Speaking of my Italian host, it sure was nice having a native speaker to interrogate waiters for me! Especially since she quickly intuited that I don’t care for salad and I loved overhearing lei vegana….no lei non ama insalata and they would come up with some pasta Pomodoro, or pasta Aglio e Olio or one of my favorites (that I thought would be so boring didn’t even take a picture of) Pasta Porcini. Each one was instantly the best pasta I ever had. But, if a place couldn’t do pasta without eggs or cheese, pizza marinara was always an option. In the US you can go into some restaurants (like the Olive Garden) and they just can’t/won’t serve you. Sometimes you can’t even have the french fries. This never happened to me in Italy and one reason is that there was always pizza. And you can get it with those Ligurian olives, Taggiasca, and you don’t need any other food, well, maybe some artichokes and mushrooms.37259980114_da49813529_z

Still, my biggest food revelation was yet to come.

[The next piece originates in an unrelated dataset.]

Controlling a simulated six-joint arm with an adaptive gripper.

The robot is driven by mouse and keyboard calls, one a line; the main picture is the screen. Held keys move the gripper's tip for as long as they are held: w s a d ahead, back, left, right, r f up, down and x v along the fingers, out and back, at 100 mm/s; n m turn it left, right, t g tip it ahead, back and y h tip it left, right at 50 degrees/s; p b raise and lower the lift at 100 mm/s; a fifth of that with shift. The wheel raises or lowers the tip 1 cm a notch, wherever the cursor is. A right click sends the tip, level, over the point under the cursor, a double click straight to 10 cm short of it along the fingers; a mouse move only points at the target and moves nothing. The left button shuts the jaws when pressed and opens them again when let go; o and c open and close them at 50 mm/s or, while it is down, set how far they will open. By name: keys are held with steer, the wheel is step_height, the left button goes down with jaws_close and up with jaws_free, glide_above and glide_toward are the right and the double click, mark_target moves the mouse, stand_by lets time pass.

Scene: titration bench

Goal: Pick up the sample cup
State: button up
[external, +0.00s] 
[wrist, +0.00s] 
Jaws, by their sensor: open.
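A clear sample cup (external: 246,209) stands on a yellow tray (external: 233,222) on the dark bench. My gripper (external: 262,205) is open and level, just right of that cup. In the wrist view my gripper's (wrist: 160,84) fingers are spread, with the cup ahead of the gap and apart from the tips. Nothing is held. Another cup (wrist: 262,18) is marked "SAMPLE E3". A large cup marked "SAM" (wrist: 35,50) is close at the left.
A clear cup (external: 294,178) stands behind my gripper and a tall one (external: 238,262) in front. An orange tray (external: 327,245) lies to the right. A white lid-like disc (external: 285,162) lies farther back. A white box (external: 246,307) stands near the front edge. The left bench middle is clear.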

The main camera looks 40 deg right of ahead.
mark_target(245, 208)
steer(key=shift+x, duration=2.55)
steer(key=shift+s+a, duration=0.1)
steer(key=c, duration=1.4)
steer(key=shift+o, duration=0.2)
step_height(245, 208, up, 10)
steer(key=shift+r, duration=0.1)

In Albenga my hosts were very excited about a farinata restaurant, Da Puppo, that ended up with an hours-long wait every night. We had to be sure to get there well before opening so we wouldn’t have to wait. I’d never heard of farinata but it sounded like socca which I’d read was very popular in Nice so I was excited to try it. We shopped around the medieval part of the city while trusty Peter held our spot in line.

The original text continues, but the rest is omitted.